Robot motion calls:
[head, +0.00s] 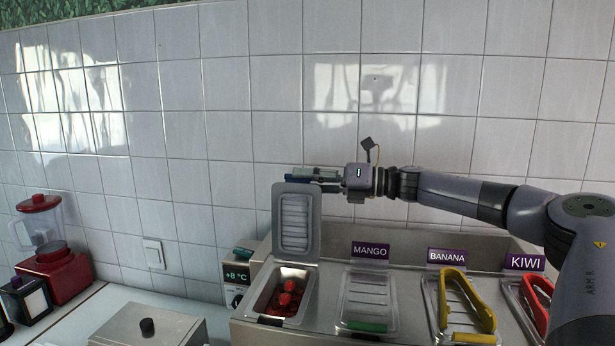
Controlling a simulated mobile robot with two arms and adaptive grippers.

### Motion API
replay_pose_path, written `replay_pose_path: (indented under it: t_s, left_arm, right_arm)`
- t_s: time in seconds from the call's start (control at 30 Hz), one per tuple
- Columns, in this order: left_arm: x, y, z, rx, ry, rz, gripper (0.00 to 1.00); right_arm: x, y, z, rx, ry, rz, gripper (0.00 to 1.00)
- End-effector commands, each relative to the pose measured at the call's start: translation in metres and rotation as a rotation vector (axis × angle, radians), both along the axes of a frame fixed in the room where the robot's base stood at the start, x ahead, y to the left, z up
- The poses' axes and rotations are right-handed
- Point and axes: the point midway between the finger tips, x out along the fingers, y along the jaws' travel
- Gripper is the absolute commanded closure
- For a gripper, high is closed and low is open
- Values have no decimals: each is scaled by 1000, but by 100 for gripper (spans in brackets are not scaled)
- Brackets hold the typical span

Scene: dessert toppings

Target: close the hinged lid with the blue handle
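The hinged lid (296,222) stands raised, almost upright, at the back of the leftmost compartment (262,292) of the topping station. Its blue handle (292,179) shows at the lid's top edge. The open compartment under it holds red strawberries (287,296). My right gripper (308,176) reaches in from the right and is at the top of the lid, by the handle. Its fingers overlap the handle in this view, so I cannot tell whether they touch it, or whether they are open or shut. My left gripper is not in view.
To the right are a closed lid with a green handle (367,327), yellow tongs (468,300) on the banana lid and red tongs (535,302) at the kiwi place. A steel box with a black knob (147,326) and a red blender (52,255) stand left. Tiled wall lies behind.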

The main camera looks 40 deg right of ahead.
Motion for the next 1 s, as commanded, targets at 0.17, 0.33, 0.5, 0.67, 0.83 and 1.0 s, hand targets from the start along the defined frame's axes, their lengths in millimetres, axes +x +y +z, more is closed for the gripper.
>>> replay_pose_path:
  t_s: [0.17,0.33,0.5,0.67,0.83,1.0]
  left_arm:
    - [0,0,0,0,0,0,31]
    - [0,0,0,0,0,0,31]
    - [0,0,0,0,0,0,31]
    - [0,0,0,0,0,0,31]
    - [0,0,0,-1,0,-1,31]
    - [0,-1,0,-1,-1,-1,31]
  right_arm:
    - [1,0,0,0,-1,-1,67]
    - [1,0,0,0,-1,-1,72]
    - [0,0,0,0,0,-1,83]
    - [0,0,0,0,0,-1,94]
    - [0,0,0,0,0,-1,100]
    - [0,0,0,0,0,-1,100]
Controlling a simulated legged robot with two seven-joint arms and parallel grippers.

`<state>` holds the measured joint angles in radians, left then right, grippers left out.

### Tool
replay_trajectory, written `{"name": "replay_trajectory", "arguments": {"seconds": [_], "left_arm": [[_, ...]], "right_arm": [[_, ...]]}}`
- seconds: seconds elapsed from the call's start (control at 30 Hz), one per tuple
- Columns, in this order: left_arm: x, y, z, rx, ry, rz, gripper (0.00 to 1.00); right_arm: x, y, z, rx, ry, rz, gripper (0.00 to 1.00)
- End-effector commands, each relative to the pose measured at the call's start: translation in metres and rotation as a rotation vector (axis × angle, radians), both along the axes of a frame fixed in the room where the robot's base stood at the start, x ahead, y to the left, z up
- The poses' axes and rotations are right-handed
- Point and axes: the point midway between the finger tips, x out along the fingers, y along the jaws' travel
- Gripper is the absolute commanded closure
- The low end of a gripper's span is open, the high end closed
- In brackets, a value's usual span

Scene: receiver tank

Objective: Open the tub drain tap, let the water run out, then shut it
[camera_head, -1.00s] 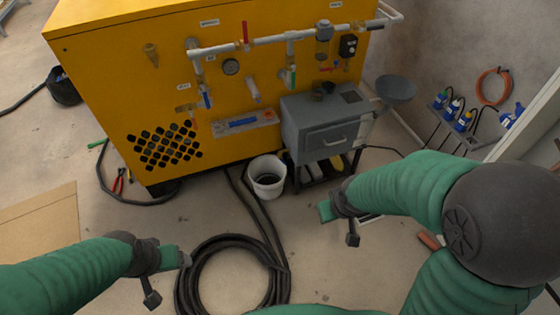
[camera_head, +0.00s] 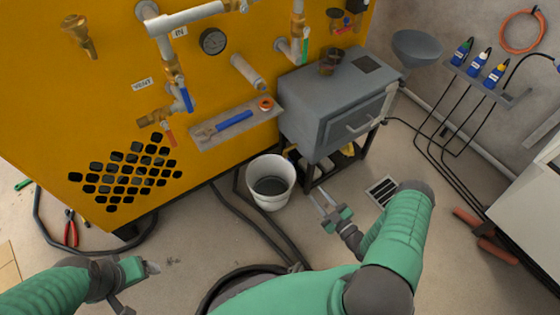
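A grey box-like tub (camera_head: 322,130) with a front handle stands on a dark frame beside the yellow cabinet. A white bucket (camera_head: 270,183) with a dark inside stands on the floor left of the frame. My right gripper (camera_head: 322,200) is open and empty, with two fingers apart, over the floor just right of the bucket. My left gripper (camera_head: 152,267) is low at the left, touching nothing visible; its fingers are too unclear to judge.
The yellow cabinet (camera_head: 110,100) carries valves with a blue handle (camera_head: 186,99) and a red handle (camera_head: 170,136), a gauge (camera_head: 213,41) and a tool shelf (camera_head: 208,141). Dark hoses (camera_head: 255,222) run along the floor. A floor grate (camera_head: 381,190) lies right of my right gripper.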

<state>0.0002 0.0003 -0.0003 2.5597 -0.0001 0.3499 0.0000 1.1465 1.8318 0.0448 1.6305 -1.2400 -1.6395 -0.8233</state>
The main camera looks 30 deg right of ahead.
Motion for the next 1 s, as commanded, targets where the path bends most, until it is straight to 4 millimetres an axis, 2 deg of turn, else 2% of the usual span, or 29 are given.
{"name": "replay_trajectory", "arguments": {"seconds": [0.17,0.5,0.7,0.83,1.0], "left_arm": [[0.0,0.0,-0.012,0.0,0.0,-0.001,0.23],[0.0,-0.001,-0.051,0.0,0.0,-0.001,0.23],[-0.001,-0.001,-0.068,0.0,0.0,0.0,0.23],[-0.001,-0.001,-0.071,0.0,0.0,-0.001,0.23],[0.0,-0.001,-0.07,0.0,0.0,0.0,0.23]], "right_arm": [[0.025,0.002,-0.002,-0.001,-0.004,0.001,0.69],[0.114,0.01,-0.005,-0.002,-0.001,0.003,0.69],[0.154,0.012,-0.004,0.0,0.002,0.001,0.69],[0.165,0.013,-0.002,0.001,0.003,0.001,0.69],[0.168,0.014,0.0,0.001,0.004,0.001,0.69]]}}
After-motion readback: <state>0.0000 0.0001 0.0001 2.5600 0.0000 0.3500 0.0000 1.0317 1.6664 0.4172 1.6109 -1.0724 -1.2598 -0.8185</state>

WHAT TO PRODUCE: Check each line of the entries above, and show every one holding the word "looks".

TASK ANSWER:
The main camera looks 40 deg right of ahead.
The main camera looks 30 deg right of ahead.

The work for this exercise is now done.